El proyecto chavista ha muerto. Al menos, dos veces. La primera ocurrió el 5 de marzo de 2013 a las 4:25 de la tarde. La desaparición física del presidente Hugo Chávez –por causa natural- inició oficialmente la transición hacia no se sabe dónde. Ese día feneció aquello que esa caterva de habladores de paja –Maduro dixit- definió como “hiperliderazgo”, piedra fundamental de esta revolución caudillista. Chávez intentó destrozar la Constitución de 1999 con la venia del personal. Fracasado el intento, decidió violarla olímpicamente. Luego, referendo mediante, logró introducir en la Carta Magna el único elemento que le preocupaba. No, no “constitucionalizó” las misiones. Tampoco incorporó a los consejos comunales y comunas. Menos volteó a ver si hacía falta alguna disposición para combatir el narcotráfico. Solo dedicó todo su empeño en lo que consideraba vital para la continuidad de su movimiento: la reelección perpetua. En abril de 2011, en una entrevista concedida a La República de Uruguay, Chávez afirmó que son “tristes las revoluciones que dependen de un solo hombre”. El tiempo le da la razón.
La segunda aconteció el 6 de diciembre de 2015 y en horario de oficina. El chavismo perdió el Parlamento –por causa popular- y el modelo de dominación se quebró para siempre. Por eso es una afrenta, un insulto, pedirle al chavismo que respete la Asamblea Nacional. Eso es lo mismo que exigirle que atente contra sus principios. Un autosuicidio, pues. Reconocer la autonomía de la Cámara sería admitir controles, límites y todas esas desviaciones propias del sistema democrático. También sería aceptar la posibilidad de abandonar el poder. ¡Anatema! La derrota en los comicios legislativos sacudió las bases del régimen autocrático, que desde ese día ha bloqueado todas las consultas por temor al descontento ciudadano. En estas condiciones, tampoco es posible renovar gobernaciones, alcaldías y mucho menos pensar en las presidenciales. Se entiende. Nadie quiere ser enterrado en urna electoral.
Ahora la pregunta es si habrá una tercera. Y si será definitiva. La gente busca señales, quiere respuestas. Esos productos tampoco se consiguen.
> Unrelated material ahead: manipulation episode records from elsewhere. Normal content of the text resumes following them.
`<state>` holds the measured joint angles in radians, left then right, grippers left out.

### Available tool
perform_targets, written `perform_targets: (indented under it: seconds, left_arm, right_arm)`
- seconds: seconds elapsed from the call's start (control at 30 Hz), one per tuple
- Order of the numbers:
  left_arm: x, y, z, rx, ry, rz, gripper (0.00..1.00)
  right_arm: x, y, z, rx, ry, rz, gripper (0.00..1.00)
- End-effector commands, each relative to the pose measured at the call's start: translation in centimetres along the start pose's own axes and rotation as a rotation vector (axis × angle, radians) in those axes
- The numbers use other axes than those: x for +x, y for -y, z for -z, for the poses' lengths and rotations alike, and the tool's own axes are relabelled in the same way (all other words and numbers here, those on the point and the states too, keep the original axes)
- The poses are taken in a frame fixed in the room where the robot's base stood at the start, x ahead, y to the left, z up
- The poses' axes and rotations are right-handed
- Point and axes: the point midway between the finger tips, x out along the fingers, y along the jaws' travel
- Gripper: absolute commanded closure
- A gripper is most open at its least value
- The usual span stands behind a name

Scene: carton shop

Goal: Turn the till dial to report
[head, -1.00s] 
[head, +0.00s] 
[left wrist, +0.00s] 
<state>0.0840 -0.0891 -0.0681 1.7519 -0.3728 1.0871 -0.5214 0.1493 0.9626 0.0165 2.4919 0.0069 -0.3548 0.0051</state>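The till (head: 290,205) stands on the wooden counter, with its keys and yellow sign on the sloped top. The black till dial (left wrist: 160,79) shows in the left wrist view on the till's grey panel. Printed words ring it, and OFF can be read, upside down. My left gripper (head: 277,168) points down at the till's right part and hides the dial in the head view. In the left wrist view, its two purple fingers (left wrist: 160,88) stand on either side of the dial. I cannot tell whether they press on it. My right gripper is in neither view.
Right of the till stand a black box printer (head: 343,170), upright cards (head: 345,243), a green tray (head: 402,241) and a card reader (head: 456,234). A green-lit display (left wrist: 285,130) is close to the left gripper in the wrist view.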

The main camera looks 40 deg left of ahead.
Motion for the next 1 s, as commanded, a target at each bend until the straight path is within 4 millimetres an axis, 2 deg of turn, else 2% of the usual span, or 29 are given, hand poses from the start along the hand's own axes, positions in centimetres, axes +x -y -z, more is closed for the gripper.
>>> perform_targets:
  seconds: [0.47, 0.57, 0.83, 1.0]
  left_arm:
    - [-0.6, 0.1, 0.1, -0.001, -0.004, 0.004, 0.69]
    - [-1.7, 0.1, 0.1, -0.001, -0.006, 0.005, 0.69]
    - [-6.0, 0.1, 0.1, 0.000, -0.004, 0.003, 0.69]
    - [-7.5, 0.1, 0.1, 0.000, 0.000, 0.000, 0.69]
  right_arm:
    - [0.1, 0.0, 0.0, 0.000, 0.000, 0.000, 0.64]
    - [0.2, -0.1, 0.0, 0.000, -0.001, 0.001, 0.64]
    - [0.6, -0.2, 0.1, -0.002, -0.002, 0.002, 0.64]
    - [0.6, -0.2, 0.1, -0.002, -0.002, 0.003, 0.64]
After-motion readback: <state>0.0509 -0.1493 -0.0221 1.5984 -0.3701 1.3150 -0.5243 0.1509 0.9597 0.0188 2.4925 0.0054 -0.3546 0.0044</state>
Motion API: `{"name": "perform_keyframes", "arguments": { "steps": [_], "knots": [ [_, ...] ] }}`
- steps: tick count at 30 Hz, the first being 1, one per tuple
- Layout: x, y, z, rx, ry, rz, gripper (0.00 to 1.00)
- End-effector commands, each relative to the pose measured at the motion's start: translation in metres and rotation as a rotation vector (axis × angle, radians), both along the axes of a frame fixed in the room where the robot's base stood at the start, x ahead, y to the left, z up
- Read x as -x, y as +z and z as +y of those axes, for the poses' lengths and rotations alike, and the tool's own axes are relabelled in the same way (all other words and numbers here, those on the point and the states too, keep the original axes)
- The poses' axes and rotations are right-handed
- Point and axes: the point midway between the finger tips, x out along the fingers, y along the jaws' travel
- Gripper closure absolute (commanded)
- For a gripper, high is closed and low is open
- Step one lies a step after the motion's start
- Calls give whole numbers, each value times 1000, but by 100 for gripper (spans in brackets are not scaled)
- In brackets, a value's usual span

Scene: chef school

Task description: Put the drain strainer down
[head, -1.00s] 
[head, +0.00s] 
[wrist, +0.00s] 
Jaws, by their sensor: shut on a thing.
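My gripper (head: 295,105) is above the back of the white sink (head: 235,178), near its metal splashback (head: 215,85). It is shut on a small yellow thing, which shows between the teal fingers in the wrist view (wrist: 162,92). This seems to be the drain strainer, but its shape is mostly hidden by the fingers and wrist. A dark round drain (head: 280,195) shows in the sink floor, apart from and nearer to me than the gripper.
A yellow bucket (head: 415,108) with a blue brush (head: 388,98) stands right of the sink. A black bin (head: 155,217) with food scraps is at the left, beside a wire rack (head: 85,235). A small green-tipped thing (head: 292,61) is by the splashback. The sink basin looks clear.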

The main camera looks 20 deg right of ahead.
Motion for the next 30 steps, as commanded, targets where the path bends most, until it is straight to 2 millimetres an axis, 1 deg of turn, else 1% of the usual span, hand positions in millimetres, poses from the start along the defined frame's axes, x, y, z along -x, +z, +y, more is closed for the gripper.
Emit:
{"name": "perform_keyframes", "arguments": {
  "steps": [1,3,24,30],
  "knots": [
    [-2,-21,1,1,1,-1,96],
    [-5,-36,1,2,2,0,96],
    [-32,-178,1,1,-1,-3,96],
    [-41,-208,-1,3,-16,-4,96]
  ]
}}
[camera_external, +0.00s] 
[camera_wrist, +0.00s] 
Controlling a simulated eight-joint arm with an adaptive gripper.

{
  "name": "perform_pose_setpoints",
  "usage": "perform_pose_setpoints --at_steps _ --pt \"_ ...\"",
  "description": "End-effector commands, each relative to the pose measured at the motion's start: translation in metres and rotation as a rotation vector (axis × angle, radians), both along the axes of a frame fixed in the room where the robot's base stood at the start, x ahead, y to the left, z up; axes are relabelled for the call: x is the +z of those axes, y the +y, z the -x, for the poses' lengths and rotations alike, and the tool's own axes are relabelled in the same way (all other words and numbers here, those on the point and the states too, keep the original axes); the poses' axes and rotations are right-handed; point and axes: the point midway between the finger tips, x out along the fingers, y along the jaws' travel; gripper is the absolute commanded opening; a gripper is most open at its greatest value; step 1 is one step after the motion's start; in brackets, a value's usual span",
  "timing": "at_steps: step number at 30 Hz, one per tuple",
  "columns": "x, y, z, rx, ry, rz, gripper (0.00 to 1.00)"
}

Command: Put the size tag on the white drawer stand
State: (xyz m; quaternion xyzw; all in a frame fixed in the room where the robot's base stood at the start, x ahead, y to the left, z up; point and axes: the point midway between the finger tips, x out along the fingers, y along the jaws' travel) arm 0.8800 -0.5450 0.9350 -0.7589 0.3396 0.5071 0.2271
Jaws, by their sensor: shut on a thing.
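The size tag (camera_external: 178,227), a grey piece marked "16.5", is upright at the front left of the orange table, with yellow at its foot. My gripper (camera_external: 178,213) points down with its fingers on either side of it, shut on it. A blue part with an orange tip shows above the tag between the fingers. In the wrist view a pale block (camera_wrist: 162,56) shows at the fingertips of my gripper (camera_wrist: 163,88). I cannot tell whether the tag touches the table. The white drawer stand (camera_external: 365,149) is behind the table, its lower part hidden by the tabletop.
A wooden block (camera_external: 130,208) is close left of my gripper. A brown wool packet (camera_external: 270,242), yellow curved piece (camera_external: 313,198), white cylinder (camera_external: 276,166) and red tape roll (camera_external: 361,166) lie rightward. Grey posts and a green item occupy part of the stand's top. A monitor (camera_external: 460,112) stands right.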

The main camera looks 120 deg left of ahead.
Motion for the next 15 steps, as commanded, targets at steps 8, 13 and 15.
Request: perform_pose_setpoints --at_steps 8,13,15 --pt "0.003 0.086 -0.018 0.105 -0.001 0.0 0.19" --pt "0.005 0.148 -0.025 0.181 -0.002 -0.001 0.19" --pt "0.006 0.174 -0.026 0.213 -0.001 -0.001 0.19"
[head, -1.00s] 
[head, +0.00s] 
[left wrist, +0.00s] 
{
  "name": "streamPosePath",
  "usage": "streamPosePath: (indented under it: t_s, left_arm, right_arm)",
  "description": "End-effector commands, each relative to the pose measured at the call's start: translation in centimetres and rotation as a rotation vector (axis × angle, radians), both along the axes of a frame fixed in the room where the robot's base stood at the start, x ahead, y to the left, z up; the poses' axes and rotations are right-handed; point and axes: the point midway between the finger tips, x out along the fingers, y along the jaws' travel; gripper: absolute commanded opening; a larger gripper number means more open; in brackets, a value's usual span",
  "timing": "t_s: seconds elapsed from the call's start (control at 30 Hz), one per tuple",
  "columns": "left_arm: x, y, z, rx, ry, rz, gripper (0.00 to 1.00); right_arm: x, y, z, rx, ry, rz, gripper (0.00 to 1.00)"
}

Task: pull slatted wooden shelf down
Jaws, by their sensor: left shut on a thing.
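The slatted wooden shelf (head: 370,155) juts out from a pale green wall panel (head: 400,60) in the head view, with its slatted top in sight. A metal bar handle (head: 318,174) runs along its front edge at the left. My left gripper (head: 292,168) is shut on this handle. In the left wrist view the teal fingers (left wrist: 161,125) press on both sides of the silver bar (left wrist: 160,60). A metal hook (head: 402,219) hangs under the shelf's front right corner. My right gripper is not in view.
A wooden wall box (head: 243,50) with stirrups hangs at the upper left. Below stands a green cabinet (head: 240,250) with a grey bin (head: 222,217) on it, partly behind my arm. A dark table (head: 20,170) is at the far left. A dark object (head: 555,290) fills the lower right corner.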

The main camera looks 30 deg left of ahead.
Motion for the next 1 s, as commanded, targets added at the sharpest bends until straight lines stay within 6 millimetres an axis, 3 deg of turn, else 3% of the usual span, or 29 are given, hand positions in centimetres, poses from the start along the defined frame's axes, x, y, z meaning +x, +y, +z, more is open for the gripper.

Sin necesidad de que nadie la convocara, el país se embarca en la marcha del no retorno. Nadie sabe si esto se resolverá en un mes o en un año. Ni siquiera si se resolverá. El pueblo resiste y la cúpula del régimen también. Al momento de escribir estas líneas, se registran oficialmente 43 muertos. Cuando usted las lea, seguramente ya irán 45. O 46. “Esta lucha no es de tiempo, es una lucha existencial y ahora el campo de batalla es la conciencia”, apunta un político. Mirar más allá de lo evidente. Tragar grueso. La amarga espera. ¿Sobrevivirá el proyecto chavista? Puede. Ya lo ha conseguido en el pasado. Pero tendrá que hacerlo aplastando al país que un día lo acompañó y en contra de la comunidad internacional que antes lo reconocía como un proceso democrático. Y esa, quizás, será otra forma de morir.